7. The sound pickup apparatus according to claim 6, wherein said head-related transfer function providing means provides a predetermined head-related transfer function to said sound source signal.

8. The sound pickup apparatus according to claim 6, wherein said head-related transfer function providing means provides a predetermined head-related transfer function to the output of said extraction means.

9. The sound pickup apparatus according to claim 6, wherein said head-related transfer function providing means provides a predetermined head-related transfer function to the output of said extraction means and the output of said delay means.

10. The sound pickup apparatus according to claim 6, wherein said extraction means can extract high frequency components from said sound source signal.
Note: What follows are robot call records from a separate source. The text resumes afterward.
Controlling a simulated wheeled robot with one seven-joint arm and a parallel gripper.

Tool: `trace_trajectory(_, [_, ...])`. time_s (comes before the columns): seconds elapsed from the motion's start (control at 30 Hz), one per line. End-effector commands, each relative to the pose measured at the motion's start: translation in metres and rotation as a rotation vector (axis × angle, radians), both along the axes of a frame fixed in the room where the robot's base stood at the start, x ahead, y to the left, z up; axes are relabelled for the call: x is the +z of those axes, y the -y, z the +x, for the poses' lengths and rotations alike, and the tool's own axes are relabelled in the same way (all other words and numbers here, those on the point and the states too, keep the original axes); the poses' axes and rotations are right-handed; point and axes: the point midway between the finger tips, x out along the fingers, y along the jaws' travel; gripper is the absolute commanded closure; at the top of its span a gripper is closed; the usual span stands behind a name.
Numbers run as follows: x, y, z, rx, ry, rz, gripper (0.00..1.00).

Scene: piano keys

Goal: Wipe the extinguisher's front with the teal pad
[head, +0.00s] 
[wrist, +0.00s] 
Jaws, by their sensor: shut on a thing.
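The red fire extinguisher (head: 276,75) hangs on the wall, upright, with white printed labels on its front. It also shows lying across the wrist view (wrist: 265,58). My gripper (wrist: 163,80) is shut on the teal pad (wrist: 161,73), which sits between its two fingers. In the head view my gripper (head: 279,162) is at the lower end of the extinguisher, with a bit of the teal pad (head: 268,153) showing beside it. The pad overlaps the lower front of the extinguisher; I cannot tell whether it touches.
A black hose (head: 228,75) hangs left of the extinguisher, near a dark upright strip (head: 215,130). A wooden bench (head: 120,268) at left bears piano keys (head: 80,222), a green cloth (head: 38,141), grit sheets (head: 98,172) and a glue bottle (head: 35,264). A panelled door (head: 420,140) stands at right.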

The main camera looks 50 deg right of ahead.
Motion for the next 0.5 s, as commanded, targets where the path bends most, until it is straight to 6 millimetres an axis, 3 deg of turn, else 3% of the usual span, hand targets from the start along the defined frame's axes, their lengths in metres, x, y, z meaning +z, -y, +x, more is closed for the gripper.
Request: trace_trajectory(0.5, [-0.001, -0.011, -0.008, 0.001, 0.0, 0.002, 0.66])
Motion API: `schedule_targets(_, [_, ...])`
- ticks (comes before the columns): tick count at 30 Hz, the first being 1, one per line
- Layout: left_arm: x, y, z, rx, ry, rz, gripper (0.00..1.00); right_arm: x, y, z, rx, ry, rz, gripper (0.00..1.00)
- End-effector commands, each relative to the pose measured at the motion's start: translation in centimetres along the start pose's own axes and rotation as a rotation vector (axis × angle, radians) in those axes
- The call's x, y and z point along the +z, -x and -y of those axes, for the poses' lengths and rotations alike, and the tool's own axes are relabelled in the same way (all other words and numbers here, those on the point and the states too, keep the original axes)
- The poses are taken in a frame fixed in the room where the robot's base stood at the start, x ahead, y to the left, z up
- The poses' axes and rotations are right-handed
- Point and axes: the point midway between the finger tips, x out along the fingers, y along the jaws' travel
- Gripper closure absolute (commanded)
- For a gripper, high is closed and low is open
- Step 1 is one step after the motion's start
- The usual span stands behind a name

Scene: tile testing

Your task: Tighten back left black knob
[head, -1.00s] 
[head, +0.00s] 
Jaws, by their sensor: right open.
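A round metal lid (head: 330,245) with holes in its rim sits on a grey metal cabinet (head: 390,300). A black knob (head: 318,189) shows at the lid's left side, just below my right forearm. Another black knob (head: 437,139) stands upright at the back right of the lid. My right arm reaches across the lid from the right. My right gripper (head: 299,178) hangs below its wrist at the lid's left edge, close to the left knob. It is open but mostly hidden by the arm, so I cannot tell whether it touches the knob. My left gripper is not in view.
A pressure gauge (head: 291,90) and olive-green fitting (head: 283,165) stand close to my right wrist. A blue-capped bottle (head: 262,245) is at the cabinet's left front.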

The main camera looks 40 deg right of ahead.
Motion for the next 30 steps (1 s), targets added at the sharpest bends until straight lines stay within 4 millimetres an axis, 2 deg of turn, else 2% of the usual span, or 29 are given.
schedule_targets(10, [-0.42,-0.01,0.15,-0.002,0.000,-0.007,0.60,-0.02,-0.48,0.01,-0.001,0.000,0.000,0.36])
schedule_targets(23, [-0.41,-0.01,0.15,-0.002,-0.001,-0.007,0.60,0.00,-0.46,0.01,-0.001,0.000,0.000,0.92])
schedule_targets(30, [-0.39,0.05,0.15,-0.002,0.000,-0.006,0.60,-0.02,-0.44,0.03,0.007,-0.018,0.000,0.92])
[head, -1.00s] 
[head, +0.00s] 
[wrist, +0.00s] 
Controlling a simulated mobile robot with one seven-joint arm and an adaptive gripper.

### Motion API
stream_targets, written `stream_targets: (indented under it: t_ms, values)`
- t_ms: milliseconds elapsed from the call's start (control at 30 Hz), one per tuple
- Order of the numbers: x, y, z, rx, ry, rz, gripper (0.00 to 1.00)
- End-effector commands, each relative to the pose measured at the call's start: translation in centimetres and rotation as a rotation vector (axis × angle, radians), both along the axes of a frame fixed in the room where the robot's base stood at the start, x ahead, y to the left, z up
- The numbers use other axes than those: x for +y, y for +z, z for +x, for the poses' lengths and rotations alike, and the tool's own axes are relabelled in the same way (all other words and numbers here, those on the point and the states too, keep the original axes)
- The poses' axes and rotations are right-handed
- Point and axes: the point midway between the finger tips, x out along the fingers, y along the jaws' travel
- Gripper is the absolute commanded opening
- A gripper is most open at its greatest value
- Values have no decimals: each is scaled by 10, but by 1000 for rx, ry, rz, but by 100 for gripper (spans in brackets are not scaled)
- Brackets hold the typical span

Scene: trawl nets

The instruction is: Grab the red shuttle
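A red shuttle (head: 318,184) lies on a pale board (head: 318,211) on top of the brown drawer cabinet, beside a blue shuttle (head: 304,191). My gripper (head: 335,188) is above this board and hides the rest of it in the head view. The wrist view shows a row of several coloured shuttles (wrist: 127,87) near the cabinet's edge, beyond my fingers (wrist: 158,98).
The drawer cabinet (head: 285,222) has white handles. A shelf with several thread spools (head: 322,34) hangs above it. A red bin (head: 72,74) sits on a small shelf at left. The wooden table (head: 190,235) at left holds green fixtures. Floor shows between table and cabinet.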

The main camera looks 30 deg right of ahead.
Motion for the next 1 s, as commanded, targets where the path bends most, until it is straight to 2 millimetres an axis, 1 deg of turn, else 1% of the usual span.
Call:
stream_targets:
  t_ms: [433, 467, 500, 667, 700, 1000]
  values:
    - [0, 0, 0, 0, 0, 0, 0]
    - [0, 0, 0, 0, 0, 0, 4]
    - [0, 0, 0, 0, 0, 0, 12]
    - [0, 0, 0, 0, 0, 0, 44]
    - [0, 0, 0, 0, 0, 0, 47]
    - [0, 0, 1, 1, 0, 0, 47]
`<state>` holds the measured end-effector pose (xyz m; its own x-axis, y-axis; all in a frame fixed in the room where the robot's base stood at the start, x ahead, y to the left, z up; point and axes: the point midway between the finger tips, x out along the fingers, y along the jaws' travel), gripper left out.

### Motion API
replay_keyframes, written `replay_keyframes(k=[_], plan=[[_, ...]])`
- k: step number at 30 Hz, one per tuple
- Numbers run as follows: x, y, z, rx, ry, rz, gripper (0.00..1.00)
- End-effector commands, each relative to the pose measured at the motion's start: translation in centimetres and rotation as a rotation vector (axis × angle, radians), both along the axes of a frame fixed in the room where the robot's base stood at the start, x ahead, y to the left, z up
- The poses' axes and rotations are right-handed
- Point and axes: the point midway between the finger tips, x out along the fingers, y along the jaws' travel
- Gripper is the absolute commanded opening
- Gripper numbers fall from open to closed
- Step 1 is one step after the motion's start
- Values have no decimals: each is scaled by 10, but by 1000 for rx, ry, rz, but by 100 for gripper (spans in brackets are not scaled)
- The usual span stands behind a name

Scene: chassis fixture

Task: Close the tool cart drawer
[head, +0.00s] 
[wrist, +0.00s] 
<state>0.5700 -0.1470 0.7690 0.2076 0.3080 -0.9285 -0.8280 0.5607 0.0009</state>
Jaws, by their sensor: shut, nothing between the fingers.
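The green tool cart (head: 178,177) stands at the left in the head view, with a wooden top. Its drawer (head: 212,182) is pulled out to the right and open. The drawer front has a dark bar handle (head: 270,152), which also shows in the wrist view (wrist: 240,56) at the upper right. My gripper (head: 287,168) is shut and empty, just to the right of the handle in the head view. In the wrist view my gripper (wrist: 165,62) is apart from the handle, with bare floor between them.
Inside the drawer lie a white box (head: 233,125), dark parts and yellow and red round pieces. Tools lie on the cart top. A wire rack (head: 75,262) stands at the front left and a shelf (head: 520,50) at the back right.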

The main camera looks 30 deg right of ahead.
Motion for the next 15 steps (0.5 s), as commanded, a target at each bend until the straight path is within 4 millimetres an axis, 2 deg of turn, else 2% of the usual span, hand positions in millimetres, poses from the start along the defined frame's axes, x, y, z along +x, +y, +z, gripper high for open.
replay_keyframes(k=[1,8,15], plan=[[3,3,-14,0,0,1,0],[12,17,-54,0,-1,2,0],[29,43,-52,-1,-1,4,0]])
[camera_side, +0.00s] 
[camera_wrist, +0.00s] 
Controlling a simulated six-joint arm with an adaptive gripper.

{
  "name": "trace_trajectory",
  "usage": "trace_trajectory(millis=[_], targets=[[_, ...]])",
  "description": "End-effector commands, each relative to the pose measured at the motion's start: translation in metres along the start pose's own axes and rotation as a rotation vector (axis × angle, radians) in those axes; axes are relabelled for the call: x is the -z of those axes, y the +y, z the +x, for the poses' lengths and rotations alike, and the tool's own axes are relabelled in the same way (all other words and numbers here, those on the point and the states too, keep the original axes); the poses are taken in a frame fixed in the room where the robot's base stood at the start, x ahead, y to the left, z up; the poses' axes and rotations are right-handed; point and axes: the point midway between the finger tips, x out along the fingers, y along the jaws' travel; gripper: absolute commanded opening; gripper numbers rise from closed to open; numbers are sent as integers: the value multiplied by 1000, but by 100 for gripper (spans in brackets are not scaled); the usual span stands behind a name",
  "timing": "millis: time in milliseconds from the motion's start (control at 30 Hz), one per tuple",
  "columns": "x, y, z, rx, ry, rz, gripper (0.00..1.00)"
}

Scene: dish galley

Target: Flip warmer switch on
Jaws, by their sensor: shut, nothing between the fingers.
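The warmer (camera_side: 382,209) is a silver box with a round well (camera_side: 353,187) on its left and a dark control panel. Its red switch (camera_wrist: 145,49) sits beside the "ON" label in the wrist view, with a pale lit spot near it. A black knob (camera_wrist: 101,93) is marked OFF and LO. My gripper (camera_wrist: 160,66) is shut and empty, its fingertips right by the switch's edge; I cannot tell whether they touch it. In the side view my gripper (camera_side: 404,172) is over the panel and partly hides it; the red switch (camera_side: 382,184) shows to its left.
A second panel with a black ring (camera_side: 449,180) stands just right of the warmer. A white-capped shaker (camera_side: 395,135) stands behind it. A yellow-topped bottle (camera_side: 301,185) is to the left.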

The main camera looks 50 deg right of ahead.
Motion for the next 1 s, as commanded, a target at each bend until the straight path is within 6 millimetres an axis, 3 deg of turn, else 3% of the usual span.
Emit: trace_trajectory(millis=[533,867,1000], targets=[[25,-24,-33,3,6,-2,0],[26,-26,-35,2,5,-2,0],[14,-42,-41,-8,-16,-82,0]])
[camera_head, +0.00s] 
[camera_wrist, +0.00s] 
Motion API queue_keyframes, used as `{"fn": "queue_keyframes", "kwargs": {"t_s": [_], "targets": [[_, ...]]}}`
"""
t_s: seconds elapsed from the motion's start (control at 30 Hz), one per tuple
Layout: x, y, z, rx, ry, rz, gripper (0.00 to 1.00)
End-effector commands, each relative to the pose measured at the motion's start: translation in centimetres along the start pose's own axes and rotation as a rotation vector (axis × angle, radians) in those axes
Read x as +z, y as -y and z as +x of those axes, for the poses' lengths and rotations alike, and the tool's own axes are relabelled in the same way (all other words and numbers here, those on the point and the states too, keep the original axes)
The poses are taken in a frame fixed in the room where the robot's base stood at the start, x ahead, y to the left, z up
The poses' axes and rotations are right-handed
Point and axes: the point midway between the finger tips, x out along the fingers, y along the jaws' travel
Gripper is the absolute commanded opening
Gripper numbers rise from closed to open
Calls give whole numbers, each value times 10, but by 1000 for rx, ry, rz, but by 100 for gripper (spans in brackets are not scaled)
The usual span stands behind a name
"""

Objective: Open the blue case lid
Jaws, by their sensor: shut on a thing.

11. A sound pickup method comprising the steps of:

extracting low frequency components from an input signal having a head-related transfer function;

delaying at least high frequency components of said input signal; and

combining said low frequency components and said high frequency components.

12. A sound pickup method comprising the steps of:

extracting low frequency components from a sound source signal;

delaying at least high frequency components of the sound source signal;

combining said low frequency components and said high frequency components; and

providing a predetermined head-related transfer function to at least the low frequency components of said sound source signal.

13. A recording medium having recorded thereon a sound signal in which low frequency components are extracted from an input signal having a head-related transfer function, at least high frequency components of the input signal are delayed, and said low frequency components and said high frequency components are combined.

14. A recording medium having recorded thereon a sound signal in which low frequency components are extracted from a sound source signal, at least high frequency components of the sound source signal are delayed, said low frequency components and said high frequency components are combined, and a head-related transfer function is provided to at least the low frequency components of said sound source signal.